--- begin ---

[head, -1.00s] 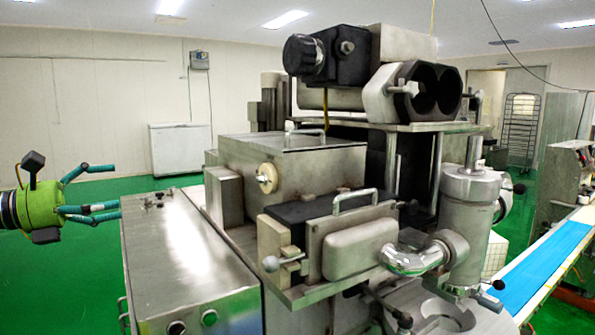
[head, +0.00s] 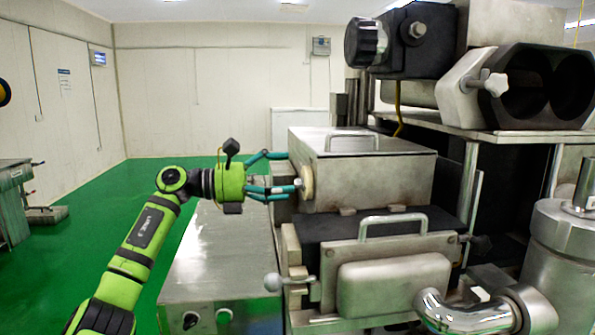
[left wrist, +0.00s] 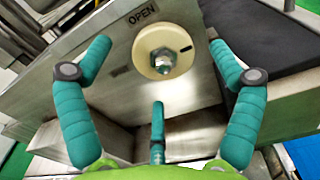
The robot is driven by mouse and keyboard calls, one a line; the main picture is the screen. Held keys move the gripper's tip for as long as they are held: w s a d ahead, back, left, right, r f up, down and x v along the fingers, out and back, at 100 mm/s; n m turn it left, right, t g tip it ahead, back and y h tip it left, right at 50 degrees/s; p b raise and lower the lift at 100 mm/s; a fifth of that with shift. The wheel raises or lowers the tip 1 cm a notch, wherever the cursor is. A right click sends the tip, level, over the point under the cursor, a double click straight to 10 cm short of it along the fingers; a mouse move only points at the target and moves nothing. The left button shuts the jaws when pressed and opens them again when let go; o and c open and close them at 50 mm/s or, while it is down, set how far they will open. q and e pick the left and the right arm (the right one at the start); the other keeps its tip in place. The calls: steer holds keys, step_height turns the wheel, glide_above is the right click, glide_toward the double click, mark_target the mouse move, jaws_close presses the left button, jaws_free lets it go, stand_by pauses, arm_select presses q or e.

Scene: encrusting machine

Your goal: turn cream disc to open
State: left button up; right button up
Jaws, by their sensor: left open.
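The cream disc (head: 306,182) is on the left face of the steel box of the machine. In the left wrist view the cream disc (left wrist: 152,50) is round, with a metal nut at its centre and a short dark mark at its right side. My left gripper (head: 284,174) is close in front of the disc. In the left wrist view its teal fingers (left wrist: 155,65) are spread to either side of the disc, with a third finger below, apart from it. My right gripper is not in view.
A steel box with a handle (head: 365,155) bears the disc. Below it are a second handled housing (head: 393,275) and a ball-ended lever (head: 273,282). A low steel cabinet top (head: 215,250) lies beneath my left arm. Green floor is open at left.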

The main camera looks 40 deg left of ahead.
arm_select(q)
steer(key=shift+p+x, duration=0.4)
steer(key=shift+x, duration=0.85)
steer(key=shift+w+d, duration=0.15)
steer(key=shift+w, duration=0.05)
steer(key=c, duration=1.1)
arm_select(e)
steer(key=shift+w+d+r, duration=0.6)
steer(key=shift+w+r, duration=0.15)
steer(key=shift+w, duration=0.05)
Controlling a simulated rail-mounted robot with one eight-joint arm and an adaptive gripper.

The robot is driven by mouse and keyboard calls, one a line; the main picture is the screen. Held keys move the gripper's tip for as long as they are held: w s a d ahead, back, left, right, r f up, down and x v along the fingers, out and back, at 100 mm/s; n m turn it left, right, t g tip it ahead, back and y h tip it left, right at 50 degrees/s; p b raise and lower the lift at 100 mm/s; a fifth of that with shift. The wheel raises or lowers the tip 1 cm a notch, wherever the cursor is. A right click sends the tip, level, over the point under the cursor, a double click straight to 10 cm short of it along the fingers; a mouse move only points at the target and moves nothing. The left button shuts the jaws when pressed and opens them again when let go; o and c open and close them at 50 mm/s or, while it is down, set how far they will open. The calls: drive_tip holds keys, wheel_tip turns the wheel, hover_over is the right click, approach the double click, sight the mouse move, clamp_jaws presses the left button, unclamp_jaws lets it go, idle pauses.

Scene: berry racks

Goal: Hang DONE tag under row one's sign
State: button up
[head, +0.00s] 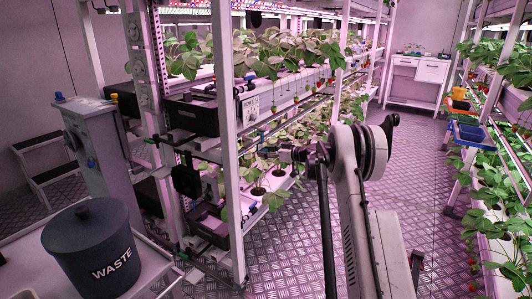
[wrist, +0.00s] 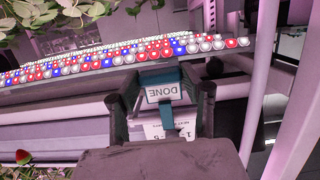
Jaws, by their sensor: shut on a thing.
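My gripper (wrist: 166,84) is shut on the DONE tag (wrist: 163,93) in the wrist view. The tag is a small white card with a teal strap or backing between my two dark fingers, and its lettering appears upside down. A white sign (wrist: 172,130) with a "1" on it, also upside down, shows just below the tag in that picture, partly covered by the tag and my fingers. I cannot tell whether tag and sign touch. In the head view, the row sign (head: 251,110) is on the near rack's front post side, and my gripper (head: 270,154) is small below it.
Strawberry plants (head: 290,50) fill the rack's shelves close to my arm. A white upright post (head: 226,130) stands left of the sign. A WASTE bin (head: 92,250) is at the lower left. The aisle floor (head: 410,150) is clear, with another plant rack (head: 490,180) to the right.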

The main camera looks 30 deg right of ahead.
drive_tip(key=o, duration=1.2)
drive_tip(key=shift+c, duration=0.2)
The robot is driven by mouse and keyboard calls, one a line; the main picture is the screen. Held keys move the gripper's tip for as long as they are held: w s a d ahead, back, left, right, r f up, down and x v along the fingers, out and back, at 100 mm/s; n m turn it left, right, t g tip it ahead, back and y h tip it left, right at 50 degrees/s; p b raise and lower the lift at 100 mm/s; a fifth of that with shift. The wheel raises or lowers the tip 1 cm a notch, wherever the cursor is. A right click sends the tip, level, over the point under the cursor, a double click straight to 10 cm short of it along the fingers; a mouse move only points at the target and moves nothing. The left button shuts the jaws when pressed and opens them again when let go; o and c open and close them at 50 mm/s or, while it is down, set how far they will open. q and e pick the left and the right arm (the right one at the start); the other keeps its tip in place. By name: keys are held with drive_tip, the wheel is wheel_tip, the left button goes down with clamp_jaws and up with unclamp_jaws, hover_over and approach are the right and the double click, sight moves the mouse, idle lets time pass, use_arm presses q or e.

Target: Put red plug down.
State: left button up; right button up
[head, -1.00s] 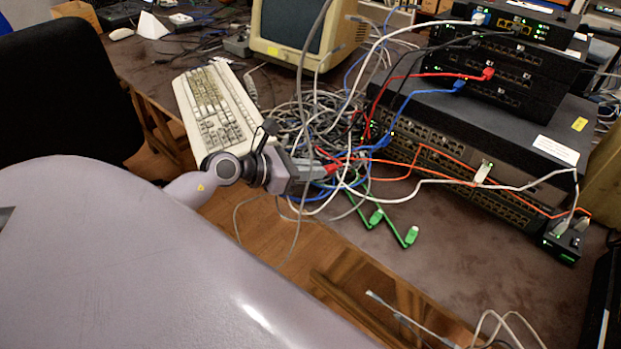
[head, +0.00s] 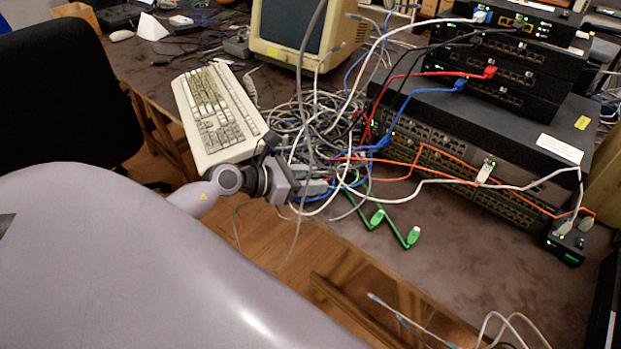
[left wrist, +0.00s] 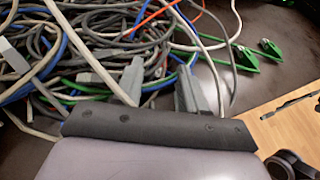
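My left gripper (head: 312,180) is low over the near edge of the cable pile, right of the keyboard's front end. In the left wrist view, its two grey fingers (left wrist: 160,82) stand apart with no plug between them. Grey, blue and green cables show beyond and between the fingers. I cannot make out a loose red plug there now; the gripper and the cables may hide it. Another red plug (head: 489,72) sits in the front of an upper switch, on a red cable. My right gripper is not in view.
A tangled cable pile (head: 305,125) lies between the keyboard (head: 215,110) and the switch stack (head: 470,135). Green plugs (head: 413,236) lie on the table near its front edge. The brown tabletop (head: 470,270) to their right is mostly clear.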

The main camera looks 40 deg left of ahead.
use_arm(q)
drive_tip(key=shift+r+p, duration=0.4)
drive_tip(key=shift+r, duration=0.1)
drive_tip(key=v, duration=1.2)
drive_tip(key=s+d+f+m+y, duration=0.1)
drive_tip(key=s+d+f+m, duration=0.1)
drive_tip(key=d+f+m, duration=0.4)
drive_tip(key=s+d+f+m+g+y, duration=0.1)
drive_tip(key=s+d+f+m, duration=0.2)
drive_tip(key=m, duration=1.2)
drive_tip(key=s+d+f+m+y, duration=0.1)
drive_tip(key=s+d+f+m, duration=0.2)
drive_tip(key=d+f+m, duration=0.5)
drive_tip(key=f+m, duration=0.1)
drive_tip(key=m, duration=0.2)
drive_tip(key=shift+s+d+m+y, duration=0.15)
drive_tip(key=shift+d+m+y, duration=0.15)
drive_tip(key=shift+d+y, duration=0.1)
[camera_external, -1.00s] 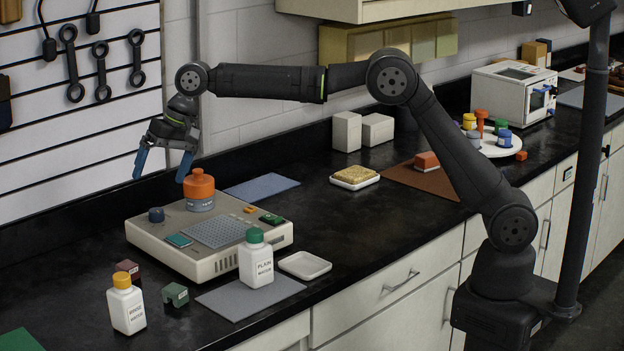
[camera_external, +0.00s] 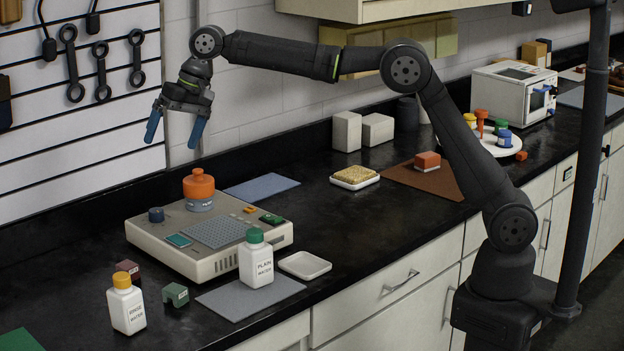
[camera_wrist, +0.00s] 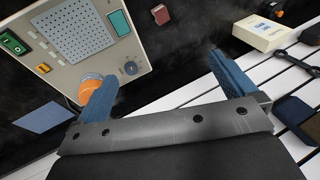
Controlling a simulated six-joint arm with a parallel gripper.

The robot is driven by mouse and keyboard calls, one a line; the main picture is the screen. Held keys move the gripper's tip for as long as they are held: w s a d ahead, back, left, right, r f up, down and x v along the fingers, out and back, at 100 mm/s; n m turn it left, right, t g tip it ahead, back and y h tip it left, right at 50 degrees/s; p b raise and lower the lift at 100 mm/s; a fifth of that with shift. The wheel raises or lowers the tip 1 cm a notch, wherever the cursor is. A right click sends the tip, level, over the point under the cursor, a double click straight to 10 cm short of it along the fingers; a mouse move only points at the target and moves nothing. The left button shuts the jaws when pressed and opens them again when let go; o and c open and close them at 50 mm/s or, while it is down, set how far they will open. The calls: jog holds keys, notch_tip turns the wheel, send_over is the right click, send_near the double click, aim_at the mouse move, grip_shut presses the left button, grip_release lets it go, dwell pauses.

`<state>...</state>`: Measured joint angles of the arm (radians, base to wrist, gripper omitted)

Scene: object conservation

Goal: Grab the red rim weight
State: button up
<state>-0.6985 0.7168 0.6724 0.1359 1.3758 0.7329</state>
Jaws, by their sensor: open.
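A small dark red block (camera_external: 128,268), which looks like the red rim weight, stands on the black bench behind the yellow-capped bottle, which partly hides it. It also shows at the top of the wrist view (camera_wrist: 161,15). My gripper (camera_external: 174,138) is open and empty, its blue fingers pointing down. It hangs in the air above the back left of the beige device, well above and apart from the dark red block. In the wrist view my two fingers (camera_wrist: 155,75) are spread wide.
The beige device (camera_external: 230,262) carries an orange-topped jar (camera_external: 199,187). The yellow-capped bottle (camera_external: 127,308), a green block (camera_external: 176,294) and a green-capped bottle (camera_external: 256,264) stand in front. A tool wall (camera_external: 60,130) rises behind at left.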

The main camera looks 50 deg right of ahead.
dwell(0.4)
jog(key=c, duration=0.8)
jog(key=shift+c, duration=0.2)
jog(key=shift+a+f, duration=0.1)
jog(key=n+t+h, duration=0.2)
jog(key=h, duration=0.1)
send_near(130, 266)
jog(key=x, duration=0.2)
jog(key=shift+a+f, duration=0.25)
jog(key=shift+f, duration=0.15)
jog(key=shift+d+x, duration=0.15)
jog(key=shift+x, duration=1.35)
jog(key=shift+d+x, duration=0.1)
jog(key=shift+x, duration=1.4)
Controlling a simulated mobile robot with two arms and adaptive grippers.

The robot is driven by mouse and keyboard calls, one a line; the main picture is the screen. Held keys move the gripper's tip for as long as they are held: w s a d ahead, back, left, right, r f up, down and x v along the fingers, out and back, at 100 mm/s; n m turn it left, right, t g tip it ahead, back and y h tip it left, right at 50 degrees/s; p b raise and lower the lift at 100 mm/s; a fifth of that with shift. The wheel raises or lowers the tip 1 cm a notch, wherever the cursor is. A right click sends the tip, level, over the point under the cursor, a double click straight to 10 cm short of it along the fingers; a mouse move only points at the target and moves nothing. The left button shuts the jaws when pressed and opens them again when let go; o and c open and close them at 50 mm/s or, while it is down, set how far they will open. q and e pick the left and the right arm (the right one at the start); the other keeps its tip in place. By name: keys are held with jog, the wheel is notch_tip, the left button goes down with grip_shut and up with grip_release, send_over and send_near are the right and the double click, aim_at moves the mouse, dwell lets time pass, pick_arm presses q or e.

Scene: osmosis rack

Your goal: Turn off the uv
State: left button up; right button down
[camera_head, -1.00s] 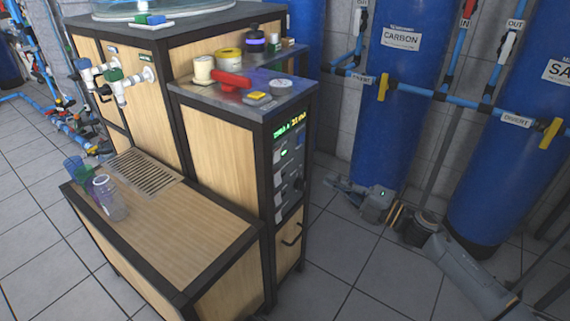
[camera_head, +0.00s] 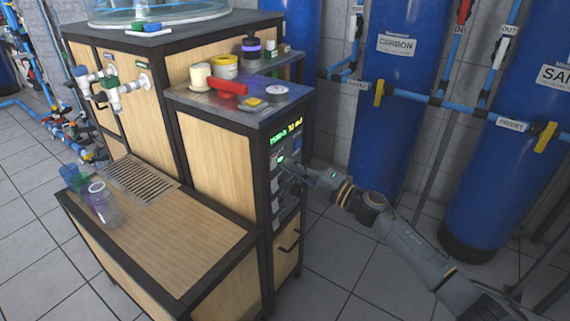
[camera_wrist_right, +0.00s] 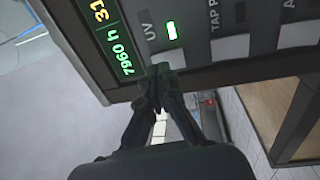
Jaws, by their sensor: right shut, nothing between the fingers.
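The control panel (camera_head: 291,150) is on the narrow dark-framed cabinet. In the right wrist view it carries a UV label (camera_wrist_right: 147,25) with a lit green light (camera_wrist_right: 172,30) beside it. The right gripper (camera_head: 296,170) also reaches the panel from the right in the head view. My left gripper is not in view.
The TAP pump switch (camera_wrist_right: 230,48) and another switch (camera_wrist_right: 298,34) sit beside the UV one. A green display (camera_wrist_right: 113,35) is at the panel's end. Red tape-like item (camera_head: 228,86) and jars stand on top. Blue tanks (camera_head: 390,110) stand right. Floor between is clear.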

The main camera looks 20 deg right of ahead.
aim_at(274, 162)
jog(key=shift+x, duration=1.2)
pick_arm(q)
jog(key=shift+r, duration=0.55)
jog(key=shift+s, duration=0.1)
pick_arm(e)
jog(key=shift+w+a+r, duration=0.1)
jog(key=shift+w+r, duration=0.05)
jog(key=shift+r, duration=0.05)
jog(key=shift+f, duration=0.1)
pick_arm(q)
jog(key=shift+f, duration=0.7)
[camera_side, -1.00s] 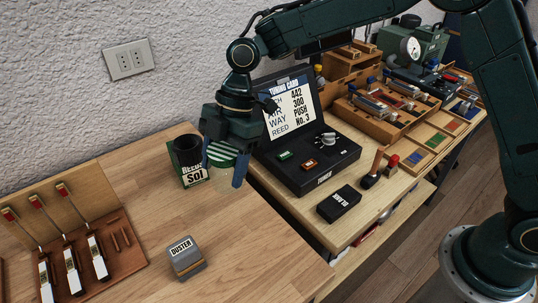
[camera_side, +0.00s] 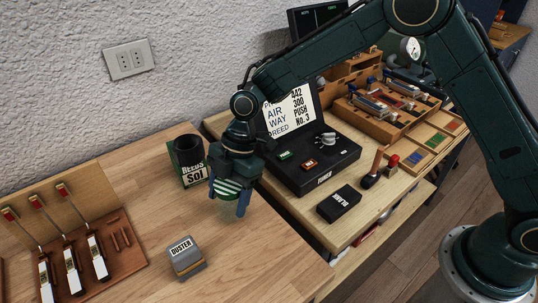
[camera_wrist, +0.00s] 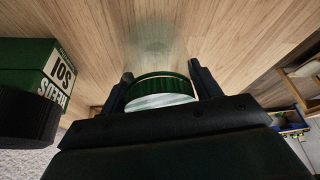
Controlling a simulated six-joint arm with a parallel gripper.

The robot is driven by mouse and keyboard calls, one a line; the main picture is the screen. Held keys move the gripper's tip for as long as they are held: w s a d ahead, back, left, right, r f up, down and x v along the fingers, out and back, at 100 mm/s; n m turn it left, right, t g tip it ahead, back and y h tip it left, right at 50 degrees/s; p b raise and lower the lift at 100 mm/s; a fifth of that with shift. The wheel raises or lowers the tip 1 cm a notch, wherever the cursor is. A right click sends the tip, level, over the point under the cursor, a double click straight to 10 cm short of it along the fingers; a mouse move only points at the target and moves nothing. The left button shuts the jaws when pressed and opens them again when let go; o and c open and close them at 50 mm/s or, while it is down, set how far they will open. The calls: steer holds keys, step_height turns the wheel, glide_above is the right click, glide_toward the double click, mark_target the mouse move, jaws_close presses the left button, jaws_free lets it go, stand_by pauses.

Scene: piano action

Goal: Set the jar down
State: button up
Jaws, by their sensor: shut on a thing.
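A clear glass jar (camera_side: 229,208) with a green-and-white striped lid (camera_side: 229,188) is held upright by my gripper (camera_side: 229,196) over the wooden desk (camera_side: 140,200). In the wrist view my gripper's two fingers (camera_wrist: 156,88) are shut on the green lid (camera_wrist: 163,85), one on each side. The jar's glass body (camera_wrist: 152,45) shows faintly beyond it against the wood. I cannot tell whether the jar's base touches the desk. My gripper is to the right of the green REEDS Sol box (camera_side: 192,175) and left of the black tuner (camera_side: 308,165).
A dark cup (camera_side: 188,151) stands at the green box. A grey duster block (camera_side: 186,258) lies in front of the jar. A black case (camera_side: 339,203) lies to the right. A wooden rack of reed tools (camera_side: 80,245) is at the left. Desk between is clear.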

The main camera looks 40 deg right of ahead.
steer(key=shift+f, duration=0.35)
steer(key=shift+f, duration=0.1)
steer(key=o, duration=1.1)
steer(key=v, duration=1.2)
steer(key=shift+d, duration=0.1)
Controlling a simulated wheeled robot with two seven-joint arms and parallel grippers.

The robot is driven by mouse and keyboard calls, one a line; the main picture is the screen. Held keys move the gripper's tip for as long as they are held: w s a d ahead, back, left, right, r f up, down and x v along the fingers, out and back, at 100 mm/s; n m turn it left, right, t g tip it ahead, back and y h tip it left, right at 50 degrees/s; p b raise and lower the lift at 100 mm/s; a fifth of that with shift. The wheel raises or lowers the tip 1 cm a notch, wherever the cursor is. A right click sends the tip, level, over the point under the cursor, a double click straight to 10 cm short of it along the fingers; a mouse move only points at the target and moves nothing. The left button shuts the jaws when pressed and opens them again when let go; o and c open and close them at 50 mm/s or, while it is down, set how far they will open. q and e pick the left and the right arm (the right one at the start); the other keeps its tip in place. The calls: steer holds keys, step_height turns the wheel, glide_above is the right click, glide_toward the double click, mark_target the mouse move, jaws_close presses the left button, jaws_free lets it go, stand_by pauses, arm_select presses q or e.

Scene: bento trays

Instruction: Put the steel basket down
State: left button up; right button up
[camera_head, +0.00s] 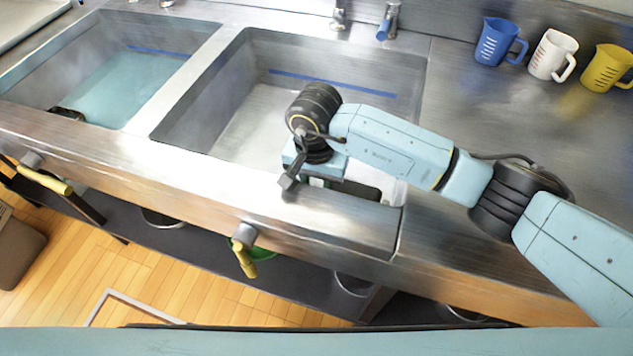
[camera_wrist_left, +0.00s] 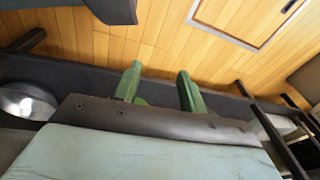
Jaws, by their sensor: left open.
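I cannot make out a steel basket for certain in either view. In the head view, my right gripper (camera_head: 318,180) points down over the front edge of the right sink basin (camera_head: 235,75).
The left basin (camera_head: 130,85) holds bluish water and a dark object (camera_head: 66,113) at its near corner. Blue (camera_head: 498,42), white (camera_head: 552,55) and yellow (camera_head: 606,68) jugs stand on the right counter. Yellow-handled levers (camera_head: 245,260) stick out in front. A round steel vessel (camera_wrist_left: 28,100) sits on the lower shelf.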

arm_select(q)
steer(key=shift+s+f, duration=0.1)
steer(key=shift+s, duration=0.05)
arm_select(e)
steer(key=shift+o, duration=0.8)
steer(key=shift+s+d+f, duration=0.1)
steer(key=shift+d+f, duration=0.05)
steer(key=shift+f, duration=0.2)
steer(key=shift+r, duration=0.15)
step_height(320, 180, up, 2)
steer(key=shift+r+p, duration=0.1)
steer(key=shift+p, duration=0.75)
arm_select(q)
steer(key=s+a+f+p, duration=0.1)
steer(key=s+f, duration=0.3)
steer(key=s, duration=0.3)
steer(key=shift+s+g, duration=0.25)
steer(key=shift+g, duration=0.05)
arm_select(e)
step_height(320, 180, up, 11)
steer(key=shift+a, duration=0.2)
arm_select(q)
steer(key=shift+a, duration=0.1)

--- end ---

■ **Written exercise**:
Look through the records and gather each line with the word "simulated".

■ **Task output**:
Controlling a simulated rail-mounted robot with one eight-joint arm and an adaptive gripper.
Controlling a simulated six-joint arm with a parallel gripper.
Controlling a simulated mobile robot with two arms and adaptive grippers.
Controlling a simulated six-joint arm with a parallel gripper.
Controlling a simulated wheeled robot with two seven-joint arms and parallel grippers.

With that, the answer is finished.